In nearly all surveillance activities legal authority is provided on the Target, but the Contacts get swept up into it when they are in communications with the Target (all other communications for the Contact are not allowed to be monitored). There was one exception to this rule prior to 9-11 - the NSA could not retain or pass on details on Contacts that were located in the US that were communicating with Targets overseas. To know where the Contact is you have to trace back from the intercepted communications. To know where the other end is you have to find it. This is how it has been for decades prior to 9-11. This did not change after 9-11.

I know this to be the case because during my research on this story I found something in the congressional record from the days when the FISA statutes were being created. And the process was laid out clearly for all to see (from 1976):

4. “Incidental” Intercepts of Americans’ Communications

Although NSA does not now target communications of American citizens, groups, or organizations for interception by placing their names on watch lists, other selection criteria are used which result in NSA’s reviewing many communications to, from, or about an American. The initial interception of a stream of communications is analogous to a vacuum cleaner: NSA picks up all communications carried over a specific link that it is monitoring. The combination of this technology and the use of words to select communications of interest results in NSA analysts reviewing the international messages of American citizens, groups, and organizations for foreign intelligence.

The interception and subsequent processing of communications are conducted in a manner that minimizes the number of unwanted messages. Only after an analyst determines that the content of a message meets a legitimate requirement will it be disseminated to the interested intelligence agencies. In practically all cases, the name of an American citizen, group, or organization is deleted by NSA before a message is disseminated.

Internal NSA guidelines ensure that the decision to disseminate an intercepted communication is now made on the basis of the importance of the foreign intelligence it contains, not because a United States citizen, group, or organization is involved. This procedure is, of course, subject to change by internal NSA directives.

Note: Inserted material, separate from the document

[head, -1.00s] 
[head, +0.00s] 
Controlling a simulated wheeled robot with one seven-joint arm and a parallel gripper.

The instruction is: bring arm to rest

Two things to note here. First, these NSA procedures are open for the NSA to adjust - so Bush had authority in this area. Second, the NSA has to analyze the message to see if it is of any value - i.e., poses a threat to national security. If not it is tossed away. If it is then the next step, prior to 9-11, was to delete all information that could lead authorities to the person in country for further investigation. Prior to 9-11 if Atta was on the phone with Bin Laden and Bin Laden said “execute the attack” then only the part of the intercept dealing with the attack order could be disseminated beyond the gates of NSA. No information on where to find the person given the attack order, the name of the phone or email account used, nothing to stop the attack could be shared. This is the idiocy Bush fixed after 9-11. He allowed the NSA to provide the complete picture of the potential threat to the FBI. Nothing on the NSA side regarding monitoring changed. Nothing.
Precisely. And what the Times mangled beyond recognition in journalistic malpractice was a decision to allow NSA to cull through already data-mined data to retain indicators of terrorist activity.

One can reasonably make all kinds of arguments about whether potential evidence of terrorist activity involving US persons (redacted as USPERS in transcripts) can legitimately be passed to the FBI or other law enforcement. But if the Times wants to foster a debate, it first better make sure their reporters and editors take basic steps in acquiring rudimentary familiarity with the technology, telecommunications, legal issues and all related laws and executive orders, and intelligence operations as a whole. The worst way to facilitate a debate is to make ridiculous assumptions based on a flawed mischaracterization, and then flog endlessly for partisan advantage. (It might also be a step warranted by simple patriotism to find out whether the disclosure of classified information might damage national security, or constitute a felony.)

The Times has ever been adamant that we must have Walls of Separation between intelligence gathering and law enforcement. Better yet, they prefer that Intelligence operations have no walls at all, the better to ensure that the communications of not one hapless innocent will ever show up as an innocent contact with a known terrorist target. Yet, these are the same editors who vilified the Bush Administration in every possible way for the “intelligence gaps” that led to 9/11.

Those same critics who see all manner of evil in our fight against terrorism see nothing wrong in denying and ignoring constitutional protections when the targets are sex offenders. Don’t get me wrong – I think neither terrorists nor pedophiles should be exempted from the data mining of telecommunications, if these efforts can reveal their attempts to do evil.

But what hypocrisy for the Times, progressives, and other professional critics of the Bush Administration, to see excess only when their Adversary goes after terrorists, but never when their friends go after anybody and anything else.